# AIM OF THE TASK
Locate each line with the string "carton" in the listing below and copy it.

[Part of a data file]
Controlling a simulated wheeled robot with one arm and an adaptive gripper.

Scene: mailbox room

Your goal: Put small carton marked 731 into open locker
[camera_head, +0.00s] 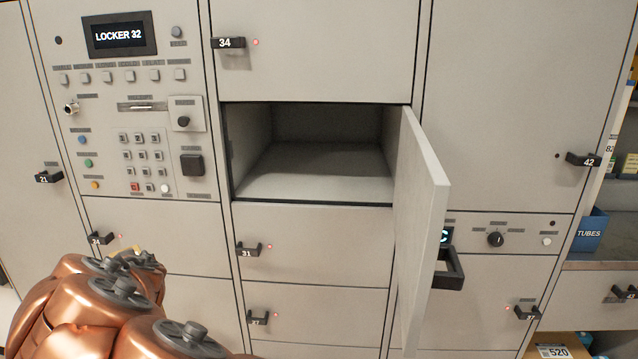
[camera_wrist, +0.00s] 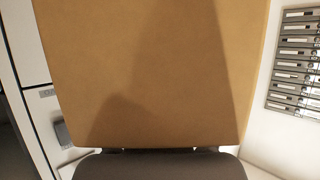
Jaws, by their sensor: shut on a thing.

---

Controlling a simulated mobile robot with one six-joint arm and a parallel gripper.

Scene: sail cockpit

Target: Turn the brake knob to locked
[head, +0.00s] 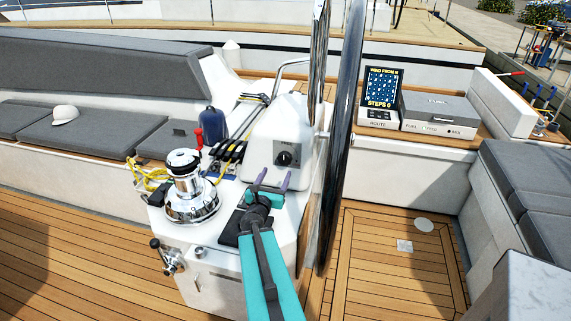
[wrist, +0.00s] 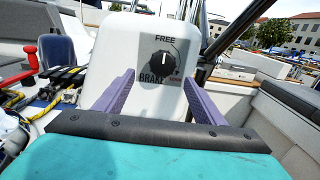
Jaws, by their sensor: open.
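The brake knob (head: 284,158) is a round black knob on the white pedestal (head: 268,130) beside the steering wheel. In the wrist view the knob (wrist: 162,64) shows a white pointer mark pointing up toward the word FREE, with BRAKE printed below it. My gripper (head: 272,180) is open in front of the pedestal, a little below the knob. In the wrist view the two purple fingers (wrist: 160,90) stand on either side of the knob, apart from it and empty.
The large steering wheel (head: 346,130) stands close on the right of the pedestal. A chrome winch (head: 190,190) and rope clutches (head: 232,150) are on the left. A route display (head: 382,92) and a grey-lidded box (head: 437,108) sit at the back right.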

==

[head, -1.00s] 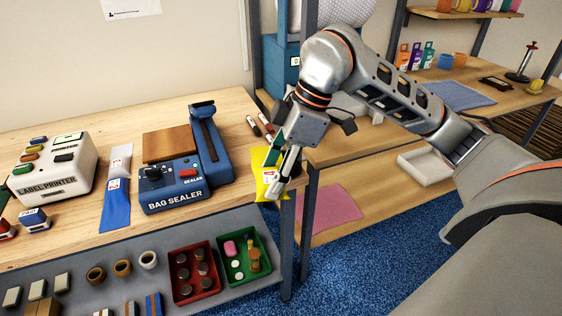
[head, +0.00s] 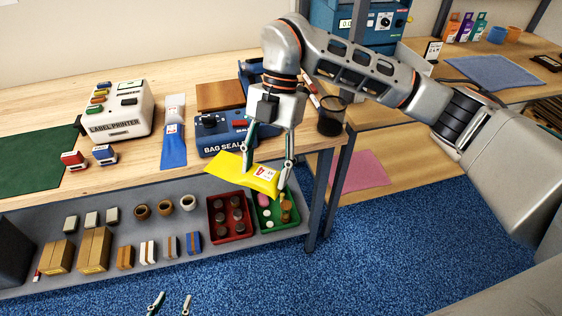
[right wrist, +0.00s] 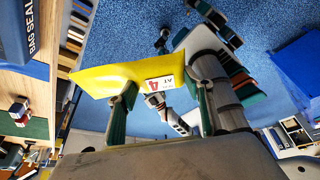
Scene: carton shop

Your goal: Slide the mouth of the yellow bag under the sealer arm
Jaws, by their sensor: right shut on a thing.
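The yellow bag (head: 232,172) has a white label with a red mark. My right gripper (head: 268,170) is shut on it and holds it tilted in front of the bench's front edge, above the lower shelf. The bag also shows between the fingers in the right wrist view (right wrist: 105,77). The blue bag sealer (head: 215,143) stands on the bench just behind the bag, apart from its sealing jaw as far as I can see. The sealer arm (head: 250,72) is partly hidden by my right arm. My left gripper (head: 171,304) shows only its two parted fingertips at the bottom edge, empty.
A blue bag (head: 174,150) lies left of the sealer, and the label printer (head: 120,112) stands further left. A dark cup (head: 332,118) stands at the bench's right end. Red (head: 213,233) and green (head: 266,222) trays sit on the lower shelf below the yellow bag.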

# RESPONSE TO THE EXERCISE
Your goal: Put small carton marked 731 into open locker
Scene: carton shop

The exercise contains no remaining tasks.